MATAMOROS, Mexico (AP) _ Since 1936, when he rose to the formidable position as union boss in this border city, businesses and politicians have sought favor with Agapito Gonzalez Cavazos.

A big, jowly, potbellied man who charms unionists with his charisma and brags about his fourth-grade education, Gonzalez remains steadfast in the role of working-class advocate.

He dresses simply in faded clothes and describes the labor-management relationship in the same rhetoric as five decades ago: an us-and-them struggle.

The 74-year-old regional general secretary of the Confederation of Mexican Workers says he takes his orders from the workers, whom he calls ″los muchachos,″ or ″the youngsters.″ Rank-and-file union members respond with Don Agapito, a title of respect reserved for the elderly.

But operators of Matamoros’ mostly U.S.-owned assembly plants, known as maquiladoras, describe Gonzalez as an example of an influential labor leader who has lost track of the times, a relic on a collision course with President Carlos Salinas de Gortari’s effort to reform and modernize Mexico’s economy.

Gonzalez, who controls the labor supply for the plants, says he doesn’t trust the maquiladora plants, historicaly one of the fastest growing areas of U.S. business expansion into Mexico. The plants assemble everything from computer disks to cassette tapes to automobile windshield wiper blades.

″They come to exploit us,″ Gonzales said. ″They do not come to help us.″

Yet there are indications the Mexican government wants to throttle Gonzalez and Mexico’s other labor bosses, or ″caciques,″ a Mexican term meaning chieftains.

Last year, in Ciudad Madero about 250 miles down the coast from Matamoros, Mexican troops blasted their way into a house to arrest oil union chief Joaquin Hernandez Galicia on corruption charges.

Later in the year, in Reynosa, about 50 miles west of Matamoros, state and federal governments helped rival union organizer Abel Hernandez successfully challenge would-be cacique Rafael Morales, who wanted his local to hold a monopoly on the city’s maquiladora workers.

In January, when Gonzalez threatened strikes that could have idled up to 60,000 workers at maquiladoras and related industries around Matamoros, the government allowed the talks to move to Mexico City without Gonzalez’s participation.

The companies won concessions allowing them to move equipment to and from their plants and to discipline workers without union permission. Pay raises were held to 15 percent instead of the 25 percent the union had demanded.

Two weeks later, auditors from the Treasury Department in Mexico City showed up at Gonzalez’ headquarters and took a truckload of files back to the capital. Treasury officials refused to discuss why, but the move raised speculation the government might use the threat of investigation to keep Gonzales in line.
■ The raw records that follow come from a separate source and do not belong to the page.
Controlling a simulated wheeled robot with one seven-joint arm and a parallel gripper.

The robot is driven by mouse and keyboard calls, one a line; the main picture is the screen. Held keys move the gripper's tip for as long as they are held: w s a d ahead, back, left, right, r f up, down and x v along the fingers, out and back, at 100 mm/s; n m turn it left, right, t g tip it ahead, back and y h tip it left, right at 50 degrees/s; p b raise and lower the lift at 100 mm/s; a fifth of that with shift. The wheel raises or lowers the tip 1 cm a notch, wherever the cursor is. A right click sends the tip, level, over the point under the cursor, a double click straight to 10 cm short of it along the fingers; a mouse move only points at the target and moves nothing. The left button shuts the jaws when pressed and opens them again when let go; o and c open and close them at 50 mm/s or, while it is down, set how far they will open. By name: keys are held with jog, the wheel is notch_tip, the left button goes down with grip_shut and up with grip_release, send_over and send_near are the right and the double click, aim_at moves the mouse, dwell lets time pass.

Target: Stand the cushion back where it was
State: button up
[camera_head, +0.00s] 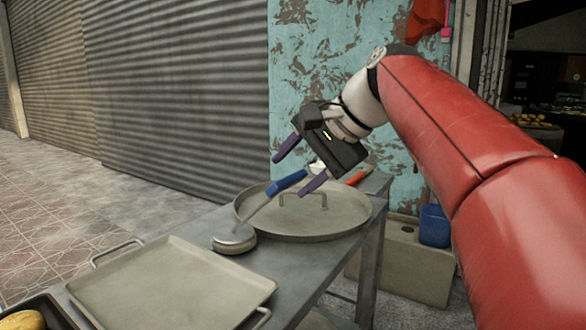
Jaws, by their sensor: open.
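I see no cushion that I can make out in the head view. My gripper (292,176) is black with two purple fingers, and it points down and left above the metal table. Its fingers are spread apart. A ladle (262,208) with a blue handle slants up from the table towards the fingers. The handle's top end shows between the fingertips in the picture; I cannot tell whether they touch it.
A round metal lid (310,222) with a loop handle lies on the metal table (195,222). A square tray (170,290) is at the front left. A blue cup (434,226) stands on a pale block (405,262). A turquoise wall (315,70) is close behind. Paved floor (60,205) is free at left.

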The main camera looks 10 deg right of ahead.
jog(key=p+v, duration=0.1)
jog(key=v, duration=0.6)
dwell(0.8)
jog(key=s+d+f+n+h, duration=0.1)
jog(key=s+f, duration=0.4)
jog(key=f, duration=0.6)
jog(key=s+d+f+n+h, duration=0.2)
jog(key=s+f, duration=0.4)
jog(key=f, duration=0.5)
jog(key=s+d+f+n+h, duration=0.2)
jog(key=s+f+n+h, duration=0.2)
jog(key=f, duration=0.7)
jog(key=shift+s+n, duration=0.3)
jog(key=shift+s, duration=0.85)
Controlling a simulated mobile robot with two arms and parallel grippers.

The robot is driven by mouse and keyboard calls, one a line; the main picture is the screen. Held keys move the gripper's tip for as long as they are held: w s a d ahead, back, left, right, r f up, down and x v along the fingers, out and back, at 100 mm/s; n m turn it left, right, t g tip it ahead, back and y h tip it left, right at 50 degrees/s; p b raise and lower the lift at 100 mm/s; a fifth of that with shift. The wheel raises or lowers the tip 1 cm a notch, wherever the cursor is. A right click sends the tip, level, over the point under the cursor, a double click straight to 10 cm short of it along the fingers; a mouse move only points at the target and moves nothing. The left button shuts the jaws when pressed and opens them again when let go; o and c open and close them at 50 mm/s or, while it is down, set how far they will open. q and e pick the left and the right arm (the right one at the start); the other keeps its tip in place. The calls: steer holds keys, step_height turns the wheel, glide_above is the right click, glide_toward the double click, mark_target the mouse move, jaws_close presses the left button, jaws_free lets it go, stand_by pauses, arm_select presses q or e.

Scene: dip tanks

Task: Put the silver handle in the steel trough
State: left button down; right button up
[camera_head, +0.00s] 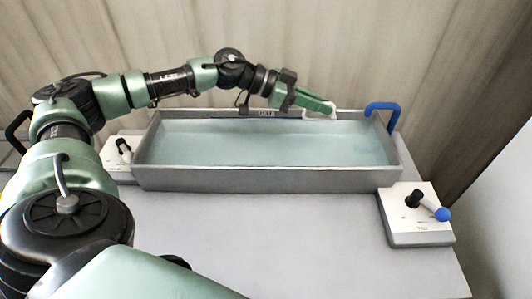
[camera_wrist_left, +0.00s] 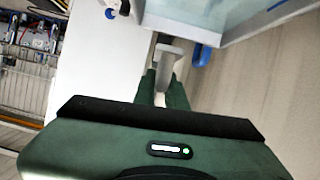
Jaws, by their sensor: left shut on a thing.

″The federal government is really fed up with this guy because of the harassment he’s given our companies and the bad name he’s given Mexico in general,″ said Jim Ebersole, industrial development director with the Economic Development Council in Brownsville, Texas, across the Rio Grande from Matamoros.

The labor leader and his defenders maintain that workers are getting squeezed in inflation-racked Mexico.

″A modernization requires a modernization of salaries also,″ said Vicente Sanchez, an economics researcher at the Colegio Frontera del Norte in Matamoros. ″Who will negotiate for the workers, if not the labor leaders?″

Industrial managers say Gonzalez’ tactics drive away those who would open new plants in Matamoros.

″You know what the muchachos say?″ Gonzalez responded. ″Let them leave, because we don’t want them here. We won’t put up with them any more.″

Most Mexican workers at the plants spend an entire day earning what U.S. employees make in an hour, he said.

Joe Lacambra, president of management’s Matamoros Maquiladora Association, blamed Gonzalez and higher-than-average wages for the city’s failure to attract any major new company in 1989.

Including benefits, an average Matamoros maquiladora worker makes about $2.30 an hour, Lacambra said, compared to about $1.50 an hour in the Mexican states of Baja California Norte and Chihuahua.

Matamoros maquiladora workers also receive 56 hours’ pay if they show up for 40 hours in a week, Lacambra said, although workers at maquiladoras in other border areas have to work 48 hours to get the 56 hours of pay.

″If the wages are too high, like they are in Matamoros, the companies are going to go somewhere else,″ said Tito Torres, a McAllen, Texas, attorney who for 18 years has represented such U.S. companies as Zenith Electronics Corp. and American Telephone & Telegraph Co. in their business dealings in Mexico.

Torres said clients have reported numerous incidents of union harassment in Matamoros. Those included refusal to allow companies to remove equipment for repairs, work stoppages staged apparently when Gonzalez felt management slighted him, and an instance when the union threatened a strike if a company did not withdraw theft accusations against four employees and a plant manager.

In another case, Torres said, the union tried to force a company to buy union-owned equipment it did not need.

But the business climate has improved recently, said Torres, crediting President Salinas with bringing union caciques under control.

″I’m hopeful that they are, because they’re not the new Mexico,″ Torres said. ″The last vestige of the old Mexico is in the labor area.″

Part of the union bosses’ power lies in the labor federation’s position as a wing of the official Institutional Revolutionary Party that maintains one- party rule at the national level. People like Gonzalez are responsible for trucking in hundreds or thousands of union members to party rallies.

Gonzalez himself served two terms in the federal Chamber of Deputies.

But lately he hasn’t been able to bring out the vote like before, and the opposition Authentic Party of the Mexican Revolution has won the Matamoros mayoral race twice in 10 years, due partly to the growth of political opposition in Mexico.

The labor leader said his role is to defend workers, not politicians.

″I have people who work all the time and barely subsist,″ Gonzalez said.